The judge said the officers had enough information to form a reasonable suspicion that the men in the vehicle may either have been smoking methamphetamine or “ice” or be in possession of “ice.”
Camacho said Reyes also consented to the search as he voluntarily opened his pouch, which he was carrying at the time.
The judge said the drugs in Reyes’ pouch were in plain view of police officer David Hosono, who was lawfully standing a few feet away from Reyes in a parking lot and who immediately recognized the contents as “ice.”
“Thus, the methamphetamine was in plain view of officer Hosono and was properly seized,” Camacho said.
Reyes, through assistant public defender Michael Sato, moved to suppress evidence. Assistant attorney general Emily Cohen opposed on behalf of the government.
The motion was heard on Jan. 15 and Feb. 23, 2015.
According to court records, on Oct. 10, 2014 at 5:27pm, a police officer received a tip via 911 about “ice” use. The tipster reported four men in a Lexus car with license plate ACH-868 using “ice” near the San Jose Snack Bar across Dolphin Wholesale.
Two officers responded to the call and arrived at the scene four minutes later. The officers found the blue Lexus with four men inside. One of the two officers testified that Reyes got out of the rear passenger’s side of the car, carrying a small pouch.
Hosono arrived on the scene soon after. Hosono, who is the Department of Public Safety range master, walked over to Reyes, who was standing only a few feet away, and asked if he had a weapon inside the pouch. Hosono has had prior dealings with Reyes involving a handgun. Hosono repeatedly asked the defendant if he was carrying a weapon. Hosono’s immediate concern was the safety of himself and his fellow officers.
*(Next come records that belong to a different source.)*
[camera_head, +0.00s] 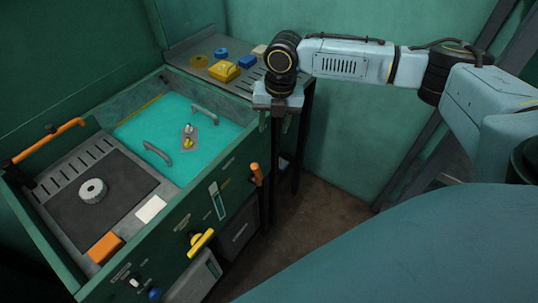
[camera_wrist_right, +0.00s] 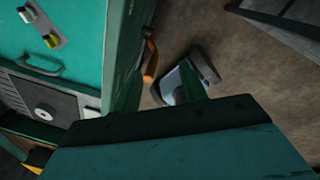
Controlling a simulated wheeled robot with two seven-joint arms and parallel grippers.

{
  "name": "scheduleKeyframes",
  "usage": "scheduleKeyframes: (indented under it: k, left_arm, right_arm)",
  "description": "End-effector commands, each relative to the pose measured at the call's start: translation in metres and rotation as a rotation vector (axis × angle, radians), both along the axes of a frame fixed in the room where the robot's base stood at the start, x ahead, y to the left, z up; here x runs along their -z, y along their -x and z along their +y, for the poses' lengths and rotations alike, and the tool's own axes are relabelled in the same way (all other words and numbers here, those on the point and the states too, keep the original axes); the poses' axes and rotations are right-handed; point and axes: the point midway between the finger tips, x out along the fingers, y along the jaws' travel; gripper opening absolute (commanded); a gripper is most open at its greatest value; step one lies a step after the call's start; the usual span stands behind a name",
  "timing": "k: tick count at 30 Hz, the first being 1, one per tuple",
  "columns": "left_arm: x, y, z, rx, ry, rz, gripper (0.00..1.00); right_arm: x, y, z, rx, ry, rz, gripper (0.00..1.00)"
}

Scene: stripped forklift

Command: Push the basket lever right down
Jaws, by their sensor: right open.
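A lever with an orange grip (camera_head: 257,174) stands up from the right end of the green machine's front panel (camera_head: 150,240); I take it for the basket lever. The lever also shows in the right wrist view (camera_wrist_right: 151,62), beside the teal panel edge. My right gripper (camera_head: 277,121) is open and empty, pointing down above and a little right of the lever, apart from it. In the wrist view its two green fingers (camera_wrist_right: 163,88) point toward the lever and floor. My left gripper is not in view.
The machine has a turquoise lid (camera_head: 135,128) with two grey handles and an orange-handled arm (camera_head: 47,140) at left. A yellow knob (camera_head: 200,243) sticks out of the front. A rack (camera_head: 195,50) with small parts stands behind. Floor (camera_head: 325,195) right of the machine is clear.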

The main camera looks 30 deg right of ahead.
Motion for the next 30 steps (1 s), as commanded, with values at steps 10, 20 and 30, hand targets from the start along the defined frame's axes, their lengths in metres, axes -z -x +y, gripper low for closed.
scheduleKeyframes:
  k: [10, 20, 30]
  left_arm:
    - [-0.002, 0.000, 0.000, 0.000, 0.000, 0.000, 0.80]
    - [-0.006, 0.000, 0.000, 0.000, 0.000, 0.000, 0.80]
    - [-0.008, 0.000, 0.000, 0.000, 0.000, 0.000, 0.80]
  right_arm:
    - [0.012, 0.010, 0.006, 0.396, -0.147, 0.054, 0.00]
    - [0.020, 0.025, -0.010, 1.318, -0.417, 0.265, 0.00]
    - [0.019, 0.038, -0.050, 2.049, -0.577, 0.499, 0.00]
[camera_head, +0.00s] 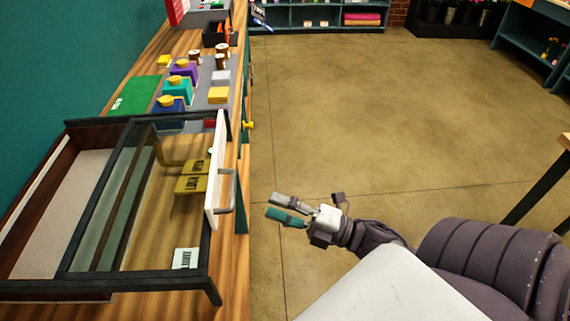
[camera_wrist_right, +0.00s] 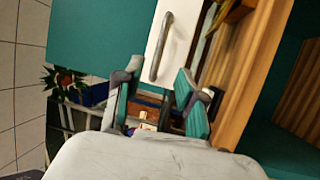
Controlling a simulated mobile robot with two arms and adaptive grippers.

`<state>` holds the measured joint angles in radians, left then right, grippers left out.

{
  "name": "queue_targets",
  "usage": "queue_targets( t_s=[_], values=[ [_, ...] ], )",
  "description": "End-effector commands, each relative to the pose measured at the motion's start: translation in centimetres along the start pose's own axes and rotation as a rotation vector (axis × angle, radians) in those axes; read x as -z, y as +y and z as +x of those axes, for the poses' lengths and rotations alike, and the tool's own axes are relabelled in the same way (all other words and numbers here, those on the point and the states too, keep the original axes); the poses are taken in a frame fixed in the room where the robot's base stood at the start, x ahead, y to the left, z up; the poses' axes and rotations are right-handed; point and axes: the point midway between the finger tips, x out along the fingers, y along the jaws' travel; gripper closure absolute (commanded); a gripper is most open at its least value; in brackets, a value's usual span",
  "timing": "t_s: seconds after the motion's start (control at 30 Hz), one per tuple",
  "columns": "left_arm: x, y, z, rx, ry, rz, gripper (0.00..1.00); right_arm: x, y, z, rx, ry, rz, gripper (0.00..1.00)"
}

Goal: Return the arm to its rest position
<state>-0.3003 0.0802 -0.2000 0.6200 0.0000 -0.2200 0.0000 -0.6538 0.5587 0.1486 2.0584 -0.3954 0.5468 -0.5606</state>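My right gripper (camera_head: 288,208) is out over the floor, to the right of the counter edge, at the end of my right arm. Its fingers are apart and nothing is between them; the right wrist view also shows the two fingers (camera_wrist_right: 158,98) spread and empty. The gripper is clear of the white panel with a metal handle (camera_head: 227,191) on the glass-topped case (camera_head: 215,285). The handle also shows in the right wrist view (camera_wrist_right: 159,47). My left gripper is not in either view.
The wooden counter (camera_head: 236,270) runs along the left with the case on it. Yellow cards (camera_head: 190,184) lie under the glass. A green mat (camera_head: 134,95) and several coloured boxes stand farther back. The floor (camera_head: 400,120) is open; a table leg (camera_head: 540,187) stands at right.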

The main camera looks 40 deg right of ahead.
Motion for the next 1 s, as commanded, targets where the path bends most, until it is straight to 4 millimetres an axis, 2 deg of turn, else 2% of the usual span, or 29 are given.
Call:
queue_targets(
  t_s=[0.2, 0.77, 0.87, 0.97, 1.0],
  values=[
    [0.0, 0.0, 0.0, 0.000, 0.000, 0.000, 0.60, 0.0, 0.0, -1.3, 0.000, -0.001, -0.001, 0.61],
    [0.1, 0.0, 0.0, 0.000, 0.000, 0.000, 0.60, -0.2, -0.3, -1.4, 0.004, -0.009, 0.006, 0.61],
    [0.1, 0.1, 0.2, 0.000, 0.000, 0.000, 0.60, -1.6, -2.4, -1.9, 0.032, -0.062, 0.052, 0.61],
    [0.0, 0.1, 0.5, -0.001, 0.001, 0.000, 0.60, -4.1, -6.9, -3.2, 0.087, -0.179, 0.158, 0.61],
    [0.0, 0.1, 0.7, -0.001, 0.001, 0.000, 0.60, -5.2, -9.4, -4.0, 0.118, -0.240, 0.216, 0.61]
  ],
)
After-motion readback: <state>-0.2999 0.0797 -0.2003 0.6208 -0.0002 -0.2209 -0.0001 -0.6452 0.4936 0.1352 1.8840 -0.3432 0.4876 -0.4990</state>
Reyes and Hosono disagreed as to whether Hosono grabbed the pouch before the defendant opened it.
Eventually, Reyes said “OK officer, I’ll show you,” and opened the pouch.
Hosono, being only a few feet away, saw what he recognized as methamphetamine in the pouch and seized it.
In denying Reyes’ motion to suppress evidence, Camacho said unreasonable searches and seizures are prohibited under both the Fourth Amendment of the U.S. Constitution and Article I, Section 3 of the CNMI Constitution.
Camacho said a tip will “justify an investigative stop only if it creates reasonable suspicion that ‘criminal activity may be afoot.’”
In determining whether reasonable suspicion exists, courts look to a totality of the circumstances to determine whether the officer has a “particularized and objective basis for suspecting legal wrongdoing,” Camacho said.
In this case, the officers received a reliable 911 tip that stated that four men where in a vehicle smoking “ice.”
The judge said when the officers arrived at San Jose Snack Bar they found a car matching the description they were provided, with the same license plate number, with four men inside.
Camacho said the defendant willingly opened his pouch for Hosono, who had been asking him if he was carrying a weapon.
“The court finds the testimony of the officers who testified credible, and finds especially credible the testimony of Officer Hosono, who immediately saw the potential danger of firearms based on his prior encounter with the defendant,” the judge said.
Camacho pointed out that there is no evidence to show that Reyes was overpowered or in any way intimidated into showing Hosono the inside of the pouch.
Last Jan. 30, police also arrested Reyes for alleged possession “ice” and for reckless driving.
Reyes was then released on bail and placed under house arrest.